The Oriental Girlfriend

I ask Wayne and Tim if they were familiar with Vincent before the killing. They’d never heard of him. But when the other investigator, Trip Bayles, drove into the McGee driveway, he thought,
I’ve been down here before.

“Vincent had a girlfriend,” Wayne says. “An Oriental girlfriend that he had assaulted with a knife.”

Trip told them Vincent had beaten her like a dog.

“And Trip couldn’t remember her name because a couple of years had passed, but he said, ‘I do remember that he had assaulted her and tried to cut her with a knife or something, and I believe I wound up putting him in jail or something, on a misdemeanor battery charge, or something like that.’”

“Could that have been when Vincent was underage?” I ask, trying to make it sound like a throwaway question.

“He was underage,” Tim says. “He was, like, seventeen at the time or something, and he would’ve taken him to what we call a juvenile detention center.”

I shouldn’t know this. This is what the lawyer Vicky Williams had refused to tell me—the reason Vincent was in juvenile detention when he assaulted the police officers.

Having pickpocketed this secret, I quickly change the topic. I ask about race.

Race

Tim and Wayne tell me this case has nothing to do with race.

“You’ve got to realize,” Tim says of Vincent, “that this is a twenty-year-old young man who’s been in prison most of his teenage life.”

“Richard Barrett had kind of faded out of the picture over the years,” says Wayne.

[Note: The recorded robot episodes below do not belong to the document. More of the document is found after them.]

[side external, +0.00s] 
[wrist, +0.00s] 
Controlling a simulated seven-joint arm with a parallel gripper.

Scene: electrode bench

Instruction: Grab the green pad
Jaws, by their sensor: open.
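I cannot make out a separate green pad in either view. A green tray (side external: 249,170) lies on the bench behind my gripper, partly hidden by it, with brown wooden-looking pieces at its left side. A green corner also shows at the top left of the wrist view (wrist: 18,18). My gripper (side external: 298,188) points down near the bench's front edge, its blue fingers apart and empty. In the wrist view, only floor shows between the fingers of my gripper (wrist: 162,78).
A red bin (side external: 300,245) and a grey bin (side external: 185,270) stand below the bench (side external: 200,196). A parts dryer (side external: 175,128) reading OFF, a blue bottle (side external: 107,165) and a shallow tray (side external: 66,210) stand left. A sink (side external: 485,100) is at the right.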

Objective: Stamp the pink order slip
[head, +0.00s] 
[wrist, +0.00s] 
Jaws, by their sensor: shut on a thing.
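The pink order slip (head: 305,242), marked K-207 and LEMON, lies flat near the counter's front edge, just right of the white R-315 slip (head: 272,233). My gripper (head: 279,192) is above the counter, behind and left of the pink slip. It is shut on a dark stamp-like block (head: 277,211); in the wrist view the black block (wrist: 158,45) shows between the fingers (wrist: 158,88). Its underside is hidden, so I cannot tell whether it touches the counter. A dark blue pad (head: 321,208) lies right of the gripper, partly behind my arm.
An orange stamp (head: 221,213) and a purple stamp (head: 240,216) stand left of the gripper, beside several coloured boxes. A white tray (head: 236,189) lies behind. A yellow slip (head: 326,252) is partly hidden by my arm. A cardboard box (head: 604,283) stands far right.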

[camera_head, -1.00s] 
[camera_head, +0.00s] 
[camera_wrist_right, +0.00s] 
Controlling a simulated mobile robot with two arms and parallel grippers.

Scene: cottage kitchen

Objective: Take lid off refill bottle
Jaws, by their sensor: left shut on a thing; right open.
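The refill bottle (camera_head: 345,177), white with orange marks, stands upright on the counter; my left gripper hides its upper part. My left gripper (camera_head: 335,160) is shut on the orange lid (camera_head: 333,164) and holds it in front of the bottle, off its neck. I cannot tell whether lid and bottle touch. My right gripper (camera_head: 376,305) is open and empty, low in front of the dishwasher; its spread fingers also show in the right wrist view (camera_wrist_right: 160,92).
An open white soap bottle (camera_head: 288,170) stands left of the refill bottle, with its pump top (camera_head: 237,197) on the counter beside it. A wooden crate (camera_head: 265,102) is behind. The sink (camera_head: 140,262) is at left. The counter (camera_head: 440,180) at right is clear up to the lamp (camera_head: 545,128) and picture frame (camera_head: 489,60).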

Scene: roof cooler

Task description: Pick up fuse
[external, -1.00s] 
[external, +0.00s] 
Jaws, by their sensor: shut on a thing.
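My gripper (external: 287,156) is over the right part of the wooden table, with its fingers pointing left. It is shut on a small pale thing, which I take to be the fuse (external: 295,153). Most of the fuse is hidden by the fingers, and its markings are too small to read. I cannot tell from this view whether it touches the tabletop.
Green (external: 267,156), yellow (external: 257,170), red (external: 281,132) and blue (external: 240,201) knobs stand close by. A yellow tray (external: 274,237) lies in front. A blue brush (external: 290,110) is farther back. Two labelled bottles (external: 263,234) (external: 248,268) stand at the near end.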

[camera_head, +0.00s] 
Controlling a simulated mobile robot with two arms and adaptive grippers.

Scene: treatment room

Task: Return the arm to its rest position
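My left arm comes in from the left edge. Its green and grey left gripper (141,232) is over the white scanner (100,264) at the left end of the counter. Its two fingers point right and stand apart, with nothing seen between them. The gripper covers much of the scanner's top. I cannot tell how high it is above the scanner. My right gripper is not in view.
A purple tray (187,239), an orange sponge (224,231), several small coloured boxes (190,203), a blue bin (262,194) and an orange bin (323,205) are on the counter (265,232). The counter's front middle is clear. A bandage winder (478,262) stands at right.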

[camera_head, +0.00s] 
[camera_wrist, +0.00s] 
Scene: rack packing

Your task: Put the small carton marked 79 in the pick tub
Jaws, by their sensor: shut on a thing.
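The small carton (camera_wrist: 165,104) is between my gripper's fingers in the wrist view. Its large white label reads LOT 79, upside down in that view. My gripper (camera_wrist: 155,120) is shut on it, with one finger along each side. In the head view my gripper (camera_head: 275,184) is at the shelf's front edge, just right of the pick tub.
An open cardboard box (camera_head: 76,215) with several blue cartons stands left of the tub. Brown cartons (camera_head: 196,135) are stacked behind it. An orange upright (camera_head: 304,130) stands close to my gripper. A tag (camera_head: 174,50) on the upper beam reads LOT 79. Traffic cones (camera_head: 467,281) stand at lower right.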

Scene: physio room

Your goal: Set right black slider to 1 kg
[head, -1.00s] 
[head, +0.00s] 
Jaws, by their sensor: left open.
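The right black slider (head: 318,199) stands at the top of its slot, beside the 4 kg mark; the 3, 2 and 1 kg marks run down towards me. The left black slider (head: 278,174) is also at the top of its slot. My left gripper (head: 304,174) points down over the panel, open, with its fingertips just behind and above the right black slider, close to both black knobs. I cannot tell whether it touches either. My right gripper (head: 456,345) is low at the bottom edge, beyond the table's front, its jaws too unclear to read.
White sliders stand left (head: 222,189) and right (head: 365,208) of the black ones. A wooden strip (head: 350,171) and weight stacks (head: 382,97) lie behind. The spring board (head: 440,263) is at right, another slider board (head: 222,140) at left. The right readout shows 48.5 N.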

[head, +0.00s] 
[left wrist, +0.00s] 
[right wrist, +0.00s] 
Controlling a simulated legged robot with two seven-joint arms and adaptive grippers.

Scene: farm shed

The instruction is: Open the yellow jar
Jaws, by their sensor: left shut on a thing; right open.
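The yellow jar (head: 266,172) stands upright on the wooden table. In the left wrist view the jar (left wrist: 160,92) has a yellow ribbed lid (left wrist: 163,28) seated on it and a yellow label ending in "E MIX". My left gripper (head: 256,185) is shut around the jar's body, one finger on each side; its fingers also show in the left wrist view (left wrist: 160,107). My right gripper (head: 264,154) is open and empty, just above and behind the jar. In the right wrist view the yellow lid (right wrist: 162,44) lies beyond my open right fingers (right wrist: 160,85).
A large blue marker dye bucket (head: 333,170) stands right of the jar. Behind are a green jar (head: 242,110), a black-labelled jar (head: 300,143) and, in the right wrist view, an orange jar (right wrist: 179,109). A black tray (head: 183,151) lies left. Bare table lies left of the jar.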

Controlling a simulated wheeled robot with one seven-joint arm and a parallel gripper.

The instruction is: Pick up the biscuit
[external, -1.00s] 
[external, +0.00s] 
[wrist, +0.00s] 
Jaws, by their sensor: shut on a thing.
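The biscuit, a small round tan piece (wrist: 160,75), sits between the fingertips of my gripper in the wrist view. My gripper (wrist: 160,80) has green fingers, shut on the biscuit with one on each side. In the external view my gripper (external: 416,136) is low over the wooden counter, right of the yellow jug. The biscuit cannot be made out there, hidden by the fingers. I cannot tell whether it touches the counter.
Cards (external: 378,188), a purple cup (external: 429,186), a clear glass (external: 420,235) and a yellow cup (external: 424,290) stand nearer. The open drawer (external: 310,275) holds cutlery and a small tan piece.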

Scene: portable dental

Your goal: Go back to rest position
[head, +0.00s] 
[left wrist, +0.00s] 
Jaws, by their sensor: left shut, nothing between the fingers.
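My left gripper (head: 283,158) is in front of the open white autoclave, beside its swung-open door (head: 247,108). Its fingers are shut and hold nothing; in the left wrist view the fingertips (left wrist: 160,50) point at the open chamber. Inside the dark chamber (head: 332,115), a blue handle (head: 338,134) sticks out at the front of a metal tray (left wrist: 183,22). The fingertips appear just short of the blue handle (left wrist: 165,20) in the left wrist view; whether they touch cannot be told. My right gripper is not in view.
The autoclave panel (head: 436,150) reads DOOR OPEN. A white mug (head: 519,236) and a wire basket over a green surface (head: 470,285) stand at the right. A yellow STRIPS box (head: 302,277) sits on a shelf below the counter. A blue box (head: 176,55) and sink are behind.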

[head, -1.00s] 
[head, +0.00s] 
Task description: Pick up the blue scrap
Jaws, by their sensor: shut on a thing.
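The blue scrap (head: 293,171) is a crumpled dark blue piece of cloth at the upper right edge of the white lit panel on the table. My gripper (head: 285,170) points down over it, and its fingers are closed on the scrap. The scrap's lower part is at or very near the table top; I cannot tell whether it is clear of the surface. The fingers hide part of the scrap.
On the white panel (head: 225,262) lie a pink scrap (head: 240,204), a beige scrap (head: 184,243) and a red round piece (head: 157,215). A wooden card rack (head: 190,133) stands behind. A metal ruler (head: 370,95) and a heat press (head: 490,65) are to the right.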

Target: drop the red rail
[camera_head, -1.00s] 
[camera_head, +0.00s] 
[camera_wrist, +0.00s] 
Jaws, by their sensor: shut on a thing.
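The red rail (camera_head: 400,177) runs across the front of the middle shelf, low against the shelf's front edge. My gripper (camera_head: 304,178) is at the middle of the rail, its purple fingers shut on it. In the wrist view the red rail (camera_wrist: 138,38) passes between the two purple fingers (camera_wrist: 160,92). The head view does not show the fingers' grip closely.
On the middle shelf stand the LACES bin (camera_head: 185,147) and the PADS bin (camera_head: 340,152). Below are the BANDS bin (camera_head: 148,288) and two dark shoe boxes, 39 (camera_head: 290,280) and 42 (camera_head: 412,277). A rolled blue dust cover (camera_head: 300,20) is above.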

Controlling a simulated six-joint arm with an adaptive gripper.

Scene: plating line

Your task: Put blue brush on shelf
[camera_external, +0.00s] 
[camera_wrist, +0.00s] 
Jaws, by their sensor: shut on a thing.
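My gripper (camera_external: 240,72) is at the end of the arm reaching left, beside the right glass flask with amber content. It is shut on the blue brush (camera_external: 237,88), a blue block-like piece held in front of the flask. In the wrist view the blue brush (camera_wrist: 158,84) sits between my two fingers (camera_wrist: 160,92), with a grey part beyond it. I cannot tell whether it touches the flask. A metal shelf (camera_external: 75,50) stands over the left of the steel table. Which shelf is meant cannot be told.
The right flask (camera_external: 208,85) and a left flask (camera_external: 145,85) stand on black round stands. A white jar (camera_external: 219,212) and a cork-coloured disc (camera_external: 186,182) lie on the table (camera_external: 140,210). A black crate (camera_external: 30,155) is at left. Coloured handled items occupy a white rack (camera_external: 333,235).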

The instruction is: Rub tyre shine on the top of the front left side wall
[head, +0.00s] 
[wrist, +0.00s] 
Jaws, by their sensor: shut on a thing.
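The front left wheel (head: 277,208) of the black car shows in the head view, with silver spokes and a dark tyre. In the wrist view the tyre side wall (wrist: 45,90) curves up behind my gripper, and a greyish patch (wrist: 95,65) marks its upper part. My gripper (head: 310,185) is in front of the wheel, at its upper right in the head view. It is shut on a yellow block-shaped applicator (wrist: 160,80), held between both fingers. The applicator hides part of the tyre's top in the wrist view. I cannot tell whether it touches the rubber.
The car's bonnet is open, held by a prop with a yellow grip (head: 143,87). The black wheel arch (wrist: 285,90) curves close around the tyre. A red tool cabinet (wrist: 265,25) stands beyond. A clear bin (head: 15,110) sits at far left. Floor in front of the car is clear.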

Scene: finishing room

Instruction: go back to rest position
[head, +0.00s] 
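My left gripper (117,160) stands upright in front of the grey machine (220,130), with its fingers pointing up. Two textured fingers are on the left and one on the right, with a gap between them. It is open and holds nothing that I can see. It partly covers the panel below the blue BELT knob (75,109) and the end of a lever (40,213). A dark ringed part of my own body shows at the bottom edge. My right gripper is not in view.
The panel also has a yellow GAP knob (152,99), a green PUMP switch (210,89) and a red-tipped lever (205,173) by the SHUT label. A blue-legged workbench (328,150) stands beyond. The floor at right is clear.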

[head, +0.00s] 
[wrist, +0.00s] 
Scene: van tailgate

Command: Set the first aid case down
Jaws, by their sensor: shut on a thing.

“He didn’t know who Richard Barrett was,” Tim says. “And that was another thing. When we got to talking to the neighbors, all of the neighbors, the black neighbors, you know, they had heard of Richard Barrett, but they said—one man in particular told me, an older black man, a senior citizen—he said, ‘There’s no way in this world you can convince me that that man was a racist.’ He said, ‘He was the nicest man in this
neighborhood.’ He said, ‘If you needed to go down to the barn for some tools,’ he said, ‘Richard Barrett was there to help. He would loan you his tools. He was there to help.’ He said, ‘He visited with people, you know, he rode a bicycle there for exercise, Richard Barrett, and he would ride his bicycle up and down the road.’ He would stop and visit everybody. Not a single neighbor in that neighborhood who was black said anything negative about him. One man pulled up—an older man, I don’t know who he was, a black man who lived in the neighborhood—and when we told him, he said, ‘Is Mr. Barrett okay?’ I said, ‘Well, no sir. He’s passed away.’ He said, ‘What happened?’ I said, ‘Well, right now, we’re not at liberty . . . but he passed away.’ That man started crying because he loved him.”

Tim drains the last of his water from his polystyrene cup.

The War

“I can’t explain it,” Tim says. “And then there he is, hating black people, but yet he’s wanting black men to sodomize him. Figure that—I don’t know. I have no idea. Was he . . . I mean, was there something wrong with Mr. Barrett? Was he suffering from something? I mean, was he suffering from some kind of dysfunction? I don’t know, I mean, I can’t tell you. I don’t know.”

“I think he was a Vietnam veteran,” Wayne says. “And there was a lot of people who returned from Vietnam that saw battle. And I think he saw battle in Vietnam.”

“He may have,” Tim says. “Now, did he suffer from post-traumatic stress? I don’t know. I’m not saying . . . by no means are we saying that all Vietnam veterans act like this. No. By no means. But we don’t know. We can’t explain what was going on in his brain.”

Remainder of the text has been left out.